Daniel Lawrence's unauthorized copy of the PLATO game was also named "dnd" and also had a "help lesson" (though no such terminology was ever used on the DEC machine he used) that directed players to press "arrow keys" (though no such terminology was ever used on the DEC machine he used) to move in the dungeon, which were assigned to the keys X, A, W, and D (though the keyboards on the DEC machine had no arrows on those keys, unlike standard PLATO keyboards). Lawrence's unauthorized copy of dnd also had an "Excelsior Transporter" allowing players to bypass easy levels in their quest to find the "Orb" as the ultimate goal. There is therefore absolutely no chance whatsoever that Lawrence developed 'his' game independently, and it is indisputable that the 'porting' (i.e. unauthorized copying) was from PLATO, not to it, that PLATO was the original platform, and that Gary Whisenhunt and Ray Wood, joined by Dirk Pellett, were the game's original authors.

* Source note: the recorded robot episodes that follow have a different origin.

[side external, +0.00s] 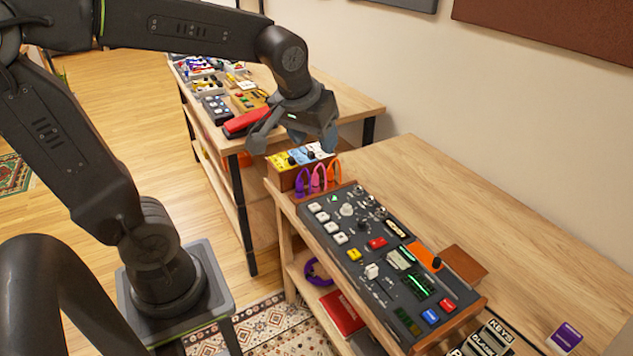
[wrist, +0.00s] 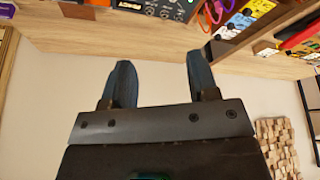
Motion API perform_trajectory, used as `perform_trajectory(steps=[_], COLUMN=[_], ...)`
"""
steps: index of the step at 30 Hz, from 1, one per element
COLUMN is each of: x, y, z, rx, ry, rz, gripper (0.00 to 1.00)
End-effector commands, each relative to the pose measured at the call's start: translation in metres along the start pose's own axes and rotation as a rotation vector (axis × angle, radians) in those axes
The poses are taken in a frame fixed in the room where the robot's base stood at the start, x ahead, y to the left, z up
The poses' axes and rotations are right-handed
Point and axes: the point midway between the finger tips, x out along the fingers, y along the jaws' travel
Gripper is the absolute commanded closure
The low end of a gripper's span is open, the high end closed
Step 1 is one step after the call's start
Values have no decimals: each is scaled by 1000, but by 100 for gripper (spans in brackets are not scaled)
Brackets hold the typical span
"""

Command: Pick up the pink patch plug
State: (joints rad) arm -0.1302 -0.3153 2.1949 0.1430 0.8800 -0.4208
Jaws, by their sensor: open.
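The pink patch plug is on the pink cable loop (side external: 318,176), at the far end of the dark control panel (side external: 365,275). It stands between a purple cable loop (side external: 302,181) and an orange one (side external: 335,172). In the wrist view, the pink loop (wrist: 213,12) shows at the top edge, partly cut off, beyond the fingertips. My gripper (side external: 297,141) is open and empty, above and behind the loops, over the small box of coloured modules. In the wrist view, my gripper (wrist: 160,62) has its two dark fingers well apart with nothing between them.
The box with yellow, blue and white modules (side external: 300,158) stands just behind the loops. A red object (side external: 245,121) and several small devices lie on the back table. The wooden desk (side external: 440,205) right of the panel is mostly bare; the wall is beyond.

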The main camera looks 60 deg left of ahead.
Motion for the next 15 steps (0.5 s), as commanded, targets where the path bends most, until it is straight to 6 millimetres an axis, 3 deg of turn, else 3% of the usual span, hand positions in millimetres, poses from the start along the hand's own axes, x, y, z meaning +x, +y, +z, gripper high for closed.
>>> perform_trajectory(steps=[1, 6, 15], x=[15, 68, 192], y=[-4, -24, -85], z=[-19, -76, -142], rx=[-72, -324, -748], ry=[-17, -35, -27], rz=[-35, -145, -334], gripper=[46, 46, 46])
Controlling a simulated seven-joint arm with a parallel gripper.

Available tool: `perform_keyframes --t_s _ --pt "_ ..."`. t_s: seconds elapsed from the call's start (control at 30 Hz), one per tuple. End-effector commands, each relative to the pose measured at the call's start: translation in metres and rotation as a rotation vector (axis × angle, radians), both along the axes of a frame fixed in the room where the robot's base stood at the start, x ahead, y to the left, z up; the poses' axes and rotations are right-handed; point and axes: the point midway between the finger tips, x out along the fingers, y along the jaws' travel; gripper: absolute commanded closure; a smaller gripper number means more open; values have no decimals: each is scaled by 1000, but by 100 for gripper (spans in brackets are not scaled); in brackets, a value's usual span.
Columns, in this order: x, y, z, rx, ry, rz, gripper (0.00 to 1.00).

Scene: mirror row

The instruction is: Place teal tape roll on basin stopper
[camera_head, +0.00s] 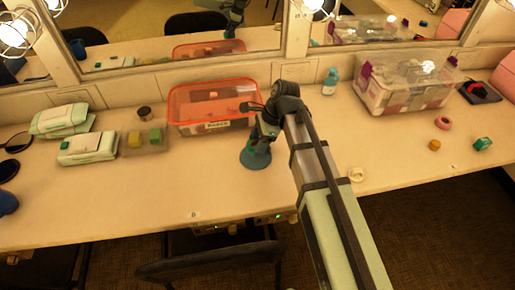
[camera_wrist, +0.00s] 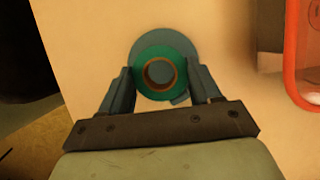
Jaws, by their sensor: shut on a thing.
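My gripper (camera_wrist: 161,80) is shut on the teal tape roll (camera_wrist: 160,53), a green ring with a tan-brown core, seen from above between the two fingers in the wrist view. The basin stopper (camera_wrist: 158,36) is a blue-grey disc directly beneath the roll; its far edge shows beyond the ring. In the head view the stopper (camera_head: 254,161) lies on the counter, with my gripper (camera_head: 257,142) pointing down just above it. My gripper largely hides the roll there. I cannot tell whether the roll touches the stopper.
A red-rimmed clear bin (camera_head: 213,124) stands close behind left of my gripper; its rim (camera_wrist: 290,60) also shows in the wrist view. A teal bottle (camera_head: 330,82), a clear tub (camera_head: 400,101) and small rolls (camera_head: 443,123) lie rightward. Wipe packs (camera_head: 88,148) stand left. Mirrors line the back.

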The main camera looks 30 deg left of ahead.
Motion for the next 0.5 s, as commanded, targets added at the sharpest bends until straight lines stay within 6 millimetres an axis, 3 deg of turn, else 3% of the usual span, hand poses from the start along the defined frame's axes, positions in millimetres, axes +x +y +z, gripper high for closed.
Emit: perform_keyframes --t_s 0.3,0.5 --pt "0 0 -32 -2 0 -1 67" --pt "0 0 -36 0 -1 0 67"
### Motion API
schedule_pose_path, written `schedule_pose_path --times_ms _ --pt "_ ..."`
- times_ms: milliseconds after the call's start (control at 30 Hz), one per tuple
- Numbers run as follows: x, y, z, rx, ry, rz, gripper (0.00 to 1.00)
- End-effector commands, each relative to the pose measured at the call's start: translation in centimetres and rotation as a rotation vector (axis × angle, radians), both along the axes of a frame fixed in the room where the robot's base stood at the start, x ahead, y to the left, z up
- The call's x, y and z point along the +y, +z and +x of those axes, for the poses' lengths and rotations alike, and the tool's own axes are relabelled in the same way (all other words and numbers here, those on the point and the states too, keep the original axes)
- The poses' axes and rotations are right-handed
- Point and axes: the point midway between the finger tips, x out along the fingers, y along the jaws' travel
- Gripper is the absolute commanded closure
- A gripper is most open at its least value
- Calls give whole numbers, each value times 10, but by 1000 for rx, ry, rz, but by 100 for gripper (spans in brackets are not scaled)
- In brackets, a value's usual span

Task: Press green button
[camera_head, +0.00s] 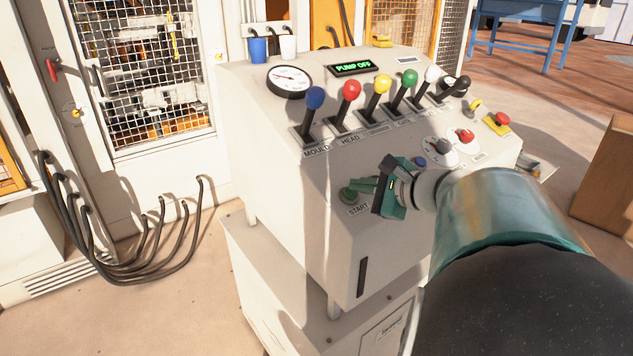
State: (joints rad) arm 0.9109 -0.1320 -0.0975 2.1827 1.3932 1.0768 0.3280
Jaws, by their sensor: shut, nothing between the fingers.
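The green button (348,195) sits on the lower left of the white control console (300,235), beside the label START. My gripper (362,187) is shut and empty, with its fingertips right at the button's right side. I cannot tell whether they touch it. My arm comes in from the lower right and hides part of the console's front. The display on the console (353,67) reads PUMP OFF in green letters.
Levers with blue (314,98), red (351,90), yellow (382,84), green, white and black knobs stand behind my gripper. A blue button (420,161), red knob (465,136) and red emergency button (502,118) are to the right. Black cables (140,265) hang at left.

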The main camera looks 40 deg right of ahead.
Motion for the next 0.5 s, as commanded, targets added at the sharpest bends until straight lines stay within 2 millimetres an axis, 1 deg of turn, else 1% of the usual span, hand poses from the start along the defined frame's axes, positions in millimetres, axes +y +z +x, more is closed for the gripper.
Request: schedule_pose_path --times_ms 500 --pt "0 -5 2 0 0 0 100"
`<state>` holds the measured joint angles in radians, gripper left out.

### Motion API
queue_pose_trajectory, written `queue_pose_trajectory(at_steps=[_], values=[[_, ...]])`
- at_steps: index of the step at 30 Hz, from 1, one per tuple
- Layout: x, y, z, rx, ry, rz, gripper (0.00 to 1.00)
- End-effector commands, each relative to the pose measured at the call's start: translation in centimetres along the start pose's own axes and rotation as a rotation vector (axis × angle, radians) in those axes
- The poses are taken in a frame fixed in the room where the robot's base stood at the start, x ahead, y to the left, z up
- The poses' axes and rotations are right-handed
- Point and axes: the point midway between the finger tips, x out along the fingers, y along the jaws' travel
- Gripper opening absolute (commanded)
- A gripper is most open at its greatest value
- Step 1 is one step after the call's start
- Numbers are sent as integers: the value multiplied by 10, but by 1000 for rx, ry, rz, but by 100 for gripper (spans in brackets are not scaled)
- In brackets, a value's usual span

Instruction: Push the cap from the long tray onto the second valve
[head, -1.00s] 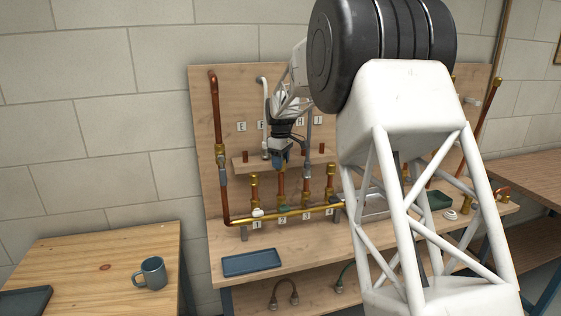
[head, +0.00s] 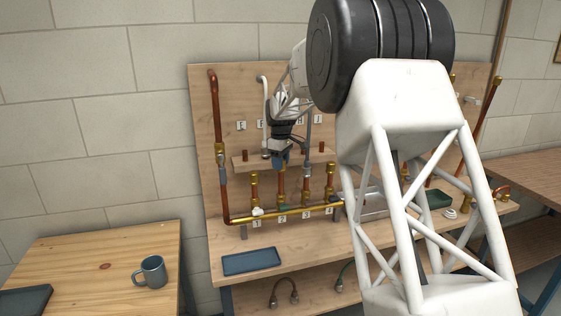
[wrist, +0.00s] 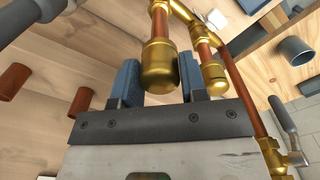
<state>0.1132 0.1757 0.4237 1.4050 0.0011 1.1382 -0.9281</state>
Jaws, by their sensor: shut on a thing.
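My gripper (head: 281,158) is at the second valve, above the label 2 (head: 282,219). In the wrist view its blue fingers (wrist: 160,82) are shut on a rounded brass cap (wrist: 161,68), one finger on each side. The cap is in line with the copper stub (wrist: 160,30) of the second valve and appears to be on its end; how far on, I cannot tell. In the head view the cap is hidden by the fingers, with the copper stub (head: 281,188) below them. A long grey tray (head: 372,208) is partly hidden behind my arm.
The first valve's brass-topped stub (wrist: 213,75) stands close beside my fingers. A brass manifold (head: 290,213) runs below. A wooden shelf with copper stubs (head: 245,163) is behind. A blue tray (head: 251,262) lies empty at the bench front; a mug (head: 152,271) stands left.

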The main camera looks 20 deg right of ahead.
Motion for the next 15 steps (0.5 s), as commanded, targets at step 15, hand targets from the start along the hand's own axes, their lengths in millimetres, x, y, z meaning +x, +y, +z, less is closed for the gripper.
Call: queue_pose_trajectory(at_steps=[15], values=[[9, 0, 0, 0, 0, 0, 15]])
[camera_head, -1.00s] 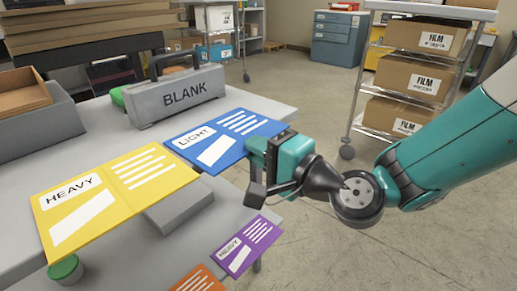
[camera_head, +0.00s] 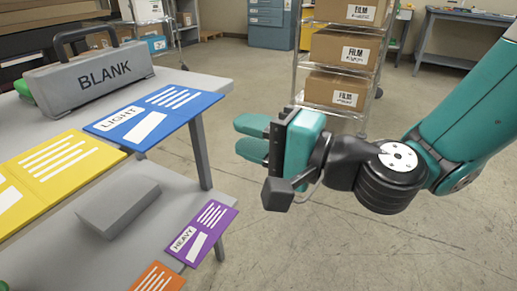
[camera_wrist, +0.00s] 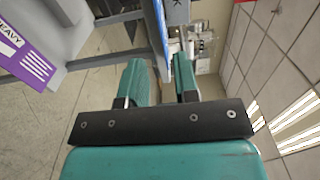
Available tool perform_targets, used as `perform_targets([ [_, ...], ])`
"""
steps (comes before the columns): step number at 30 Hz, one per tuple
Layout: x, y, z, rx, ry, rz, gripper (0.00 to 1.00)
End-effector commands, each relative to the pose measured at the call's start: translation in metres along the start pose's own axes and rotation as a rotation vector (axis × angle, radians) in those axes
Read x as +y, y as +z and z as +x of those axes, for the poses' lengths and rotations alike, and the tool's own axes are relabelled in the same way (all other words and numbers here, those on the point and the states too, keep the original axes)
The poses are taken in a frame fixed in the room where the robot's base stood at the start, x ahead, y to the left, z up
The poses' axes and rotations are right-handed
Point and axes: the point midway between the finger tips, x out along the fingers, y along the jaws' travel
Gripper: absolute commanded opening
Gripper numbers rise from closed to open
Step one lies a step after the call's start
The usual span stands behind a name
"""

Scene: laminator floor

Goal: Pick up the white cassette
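I see no clearly white cassette. A grey case labelled BLANK (camera_head: 95,78), with a dark handle on top, stands upright on the table (camera_head: 195,82) at the upper left of the head view. My gripper (camera_head: 245,138) is in mid-air to the right of the table, its teal fingers apart and pointing left. In the wrist view, my gripper (camera_wrist: 160,72) shows a gap between its fingers with nothing held. The case does not show clearly in the wrist view.
A blue LIGHT panel (camera_head: 160,112) and a yellow panel (camera_head: 70,165) lie along the table edge. Below are a grey block (camera_head: 118,210), a purple HEAVY card (camera_head: 205,230) and an orange card (camera_head: 155,278). A rack with FILM boxes (camera_head: 340,48) stands behind my gripper. Floor at right is clear.

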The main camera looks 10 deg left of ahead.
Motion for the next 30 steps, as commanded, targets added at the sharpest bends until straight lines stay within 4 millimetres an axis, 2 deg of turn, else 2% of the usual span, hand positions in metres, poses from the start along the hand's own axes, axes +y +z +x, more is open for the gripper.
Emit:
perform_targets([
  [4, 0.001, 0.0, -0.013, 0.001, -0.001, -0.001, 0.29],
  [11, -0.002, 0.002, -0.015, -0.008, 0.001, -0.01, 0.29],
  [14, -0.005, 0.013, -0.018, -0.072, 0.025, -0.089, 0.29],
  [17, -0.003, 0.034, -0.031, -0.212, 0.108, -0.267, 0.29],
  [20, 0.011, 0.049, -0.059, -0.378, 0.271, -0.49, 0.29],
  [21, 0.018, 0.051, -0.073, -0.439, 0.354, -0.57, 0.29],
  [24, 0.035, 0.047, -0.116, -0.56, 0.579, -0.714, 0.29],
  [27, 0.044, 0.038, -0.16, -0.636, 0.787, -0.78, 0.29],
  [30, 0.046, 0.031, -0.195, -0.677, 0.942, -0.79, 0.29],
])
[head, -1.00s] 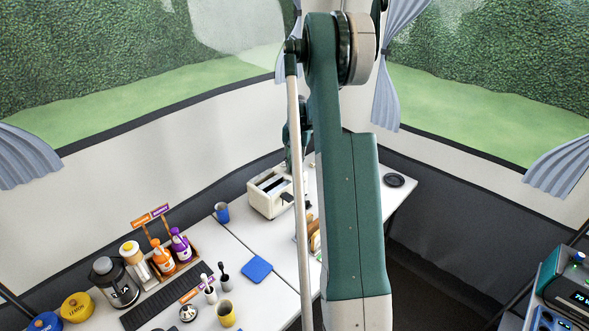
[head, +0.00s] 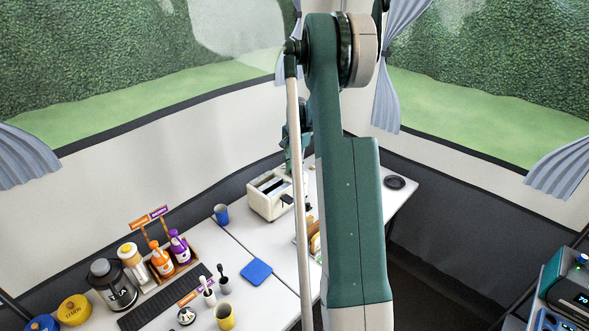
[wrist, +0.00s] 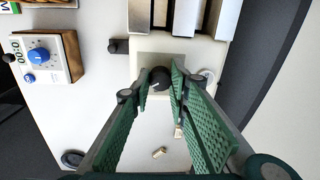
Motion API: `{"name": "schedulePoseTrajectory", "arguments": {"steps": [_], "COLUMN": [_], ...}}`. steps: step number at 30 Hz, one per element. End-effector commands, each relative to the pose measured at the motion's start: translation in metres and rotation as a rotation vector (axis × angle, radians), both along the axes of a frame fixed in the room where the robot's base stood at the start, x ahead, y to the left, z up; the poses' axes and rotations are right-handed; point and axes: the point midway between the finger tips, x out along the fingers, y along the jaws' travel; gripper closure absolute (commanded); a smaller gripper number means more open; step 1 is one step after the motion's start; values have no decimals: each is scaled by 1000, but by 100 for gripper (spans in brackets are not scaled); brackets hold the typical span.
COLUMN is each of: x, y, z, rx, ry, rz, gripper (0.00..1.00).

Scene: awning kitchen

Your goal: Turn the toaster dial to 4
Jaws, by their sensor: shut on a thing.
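The cream toaster (wrist: 190,48) fills the top middle of the wrist view, with its slots at the top edge. Its black dial (wrist: 160,77) is on the panel facing my gripper; a short pale pointer mark shows, but I cannot read any numbers. My gripper (wrist: 161,82) has its green fingers on either side of the dial, shut on it. In the head view the toaster (head: 264,204) stands on the white counter, partly behind my arm. The dial and fingertips are hidden there.
A black lever (wrist: 118,46) sticks out of the toaster's side. A device with a blue knob (wrist: 39,55) is at the left. Small tan pieces (wrist: 159,153) lie on the counter. A blue cup (head: 221,213) stands left of the toaster; a blue square (head: 257,270) lies nearer.

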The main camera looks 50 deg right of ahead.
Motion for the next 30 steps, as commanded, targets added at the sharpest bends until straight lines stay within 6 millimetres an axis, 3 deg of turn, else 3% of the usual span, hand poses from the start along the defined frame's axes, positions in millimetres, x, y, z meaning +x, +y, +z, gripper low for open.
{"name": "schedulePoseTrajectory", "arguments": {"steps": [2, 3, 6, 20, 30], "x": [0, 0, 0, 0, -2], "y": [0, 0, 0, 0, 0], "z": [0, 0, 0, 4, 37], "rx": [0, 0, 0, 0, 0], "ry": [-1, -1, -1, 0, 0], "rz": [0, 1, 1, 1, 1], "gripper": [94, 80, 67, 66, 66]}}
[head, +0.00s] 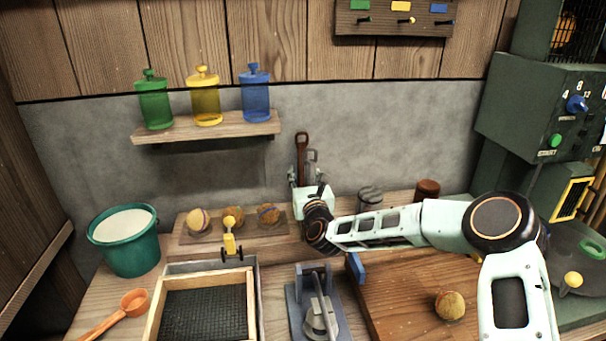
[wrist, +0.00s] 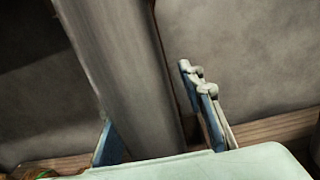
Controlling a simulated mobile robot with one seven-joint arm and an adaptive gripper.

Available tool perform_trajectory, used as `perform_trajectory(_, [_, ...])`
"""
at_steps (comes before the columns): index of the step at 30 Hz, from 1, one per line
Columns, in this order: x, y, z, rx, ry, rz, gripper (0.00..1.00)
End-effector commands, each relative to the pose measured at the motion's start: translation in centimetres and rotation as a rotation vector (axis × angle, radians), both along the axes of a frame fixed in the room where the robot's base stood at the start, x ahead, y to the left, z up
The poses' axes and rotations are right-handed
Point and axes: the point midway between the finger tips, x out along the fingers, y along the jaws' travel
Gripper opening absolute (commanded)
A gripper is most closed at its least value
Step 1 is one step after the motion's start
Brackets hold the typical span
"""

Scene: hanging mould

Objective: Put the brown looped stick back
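The brown looped stick (head: 302,148) stands upright near the back wall, with its loop at the top; its lower part is hidden behind my gripper. A grey upright piece (head: 311,158) shows just to its right. My gripper (head: 305,174) points toward the wall in front of them, fingers apart. In the wrist view, a thick grey shaft (wrist: 125,75) rises between the fingers of my gripper (wrist: 158,125), with a gap to the right finger. A thin dark brown strip (wrist: 166,75) shows along the shaft's right edge. I cannot tell whether it is the stick.
A shelf (head: 180,131) with green, yellow and blue bottles hangs left. Three balls lie on the raised ledge (head: 190,250). A grey jar (head: 370,199) and brown canister (head: 427,190) stand right of my gripper. A teal bucket (head: 128,255), framed screen (head: 152,325) and wooden board (head: 400,315) occupy the front.

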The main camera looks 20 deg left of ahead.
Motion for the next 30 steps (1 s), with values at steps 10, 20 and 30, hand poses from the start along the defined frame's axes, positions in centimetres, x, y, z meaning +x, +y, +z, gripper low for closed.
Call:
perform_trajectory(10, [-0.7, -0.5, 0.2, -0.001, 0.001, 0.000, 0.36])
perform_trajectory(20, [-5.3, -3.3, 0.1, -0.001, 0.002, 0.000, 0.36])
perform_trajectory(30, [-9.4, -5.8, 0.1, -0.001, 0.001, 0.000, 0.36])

After or possibly about the same time as this unauthorized copy was made, Flint Pellett (then at the University of Illinois) joined the team of dnd authors on PLATO and, with full knowledge and consent of the original authors, made numerous innovative enhancements of his own. The game of dnd continued to be popular on PLATO until the entire computer system was finally shut down, and the "lessons" (and games) transferred to other delivery systems.

Lawrence eventually went on to successfully market 'his' game without informing the publisher about the creative origins of the game, and without informing any of the original authors, let alone paying them anything for the use of their ideas. In fact, the original authors of the game never heard of Daniel Lawrence, or his version of their game, until people began claiming they had copied 'his' game (which was ludicrously claimed to have been written before Arneson and Gygax published the ground-breaking work that dnd was based on), often citing various wildly inaccurate web pages as support for their belief.